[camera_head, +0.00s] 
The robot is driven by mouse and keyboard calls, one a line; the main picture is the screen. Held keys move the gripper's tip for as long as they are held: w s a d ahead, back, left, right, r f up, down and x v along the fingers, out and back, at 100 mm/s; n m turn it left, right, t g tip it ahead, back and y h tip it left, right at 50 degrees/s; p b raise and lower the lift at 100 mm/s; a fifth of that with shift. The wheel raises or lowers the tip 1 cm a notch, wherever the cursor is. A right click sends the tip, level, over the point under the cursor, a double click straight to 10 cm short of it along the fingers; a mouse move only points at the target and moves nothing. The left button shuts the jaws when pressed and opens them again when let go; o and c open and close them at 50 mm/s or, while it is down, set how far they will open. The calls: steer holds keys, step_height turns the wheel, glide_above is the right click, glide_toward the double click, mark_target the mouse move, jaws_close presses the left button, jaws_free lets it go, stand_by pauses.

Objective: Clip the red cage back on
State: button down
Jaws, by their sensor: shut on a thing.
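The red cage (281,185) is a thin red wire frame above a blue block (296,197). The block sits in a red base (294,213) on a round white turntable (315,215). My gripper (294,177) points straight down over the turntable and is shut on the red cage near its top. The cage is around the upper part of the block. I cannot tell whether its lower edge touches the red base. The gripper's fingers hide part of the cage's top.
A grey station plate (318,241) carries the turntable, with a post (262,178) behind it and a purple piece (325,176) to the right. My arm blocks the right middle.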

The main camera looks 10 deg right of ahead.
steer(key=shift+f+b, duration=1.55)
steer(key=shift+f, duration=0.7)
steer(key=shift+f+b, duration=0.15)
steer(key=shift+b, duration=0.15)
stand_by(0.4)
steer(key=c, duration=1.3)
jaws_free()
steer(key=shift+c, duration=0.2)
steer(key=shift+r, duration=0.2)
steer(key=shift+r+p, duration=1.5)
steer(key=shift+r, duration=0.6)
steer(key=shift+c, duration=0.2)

**Work to be completed:** Return every line exactly.

**Written reply:**
[camera_head, +0.00s] 
The robot is driven by mouse and keyboard calls, one a line; the main picture is the screen. Held keys move the gripper's tip for as long as they are held: w s a d ahead, back, left, right, r f up, down and x v along the fingers, out and back, at 100 mm/s; n m turn it left, right, t g tip it ahead, back and y h tip it left, right at 50 degrees/s; p b raise and lower the lift at 100 mm/s; a fifth of that with shift. The wheel raises or lowers the tip 1 cm a notch, wherever the cursor is. A right click sends the tip, level, over the point under the cursor, a double click straight to 10 cm short of it along the fingers; a mouse move only points at the target and moves nothing. The left button shuts the jaws when pressed and opens them again when let go; o and c open and close them at 50 mm/s or, while it is down, set how far they will open. The calls: steer holds keys, step_height turns the wheel, glide_above is the right click, glide_toward the double click, mark_target the mouse move, jaws_close presses the left button, jaws_free lets it go, stand_by pauses.

Objective: Clip the red cage back on
State: button down
Jaws, by their sensor: shut on a thing.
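The red cage (281,185) is a thin red wire frame above a blue block (296,197). The block sits in a red base (294,213) on a round white turntable (315,215). My gripper (294,177) points straight down over the turntable and is shut on the red cage near its top. The cage is around the upper part of the block. I cannot tell whether its lower edge touches the red base. The gripper's fingers hide part of the cage's top.
A grey station plate (318,241) carries the turntable, with a post (262,178) behind it and a purple piece (325,176) to the right. My arm blocks the right middle.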

The main camera looks 10 deg right of ahead.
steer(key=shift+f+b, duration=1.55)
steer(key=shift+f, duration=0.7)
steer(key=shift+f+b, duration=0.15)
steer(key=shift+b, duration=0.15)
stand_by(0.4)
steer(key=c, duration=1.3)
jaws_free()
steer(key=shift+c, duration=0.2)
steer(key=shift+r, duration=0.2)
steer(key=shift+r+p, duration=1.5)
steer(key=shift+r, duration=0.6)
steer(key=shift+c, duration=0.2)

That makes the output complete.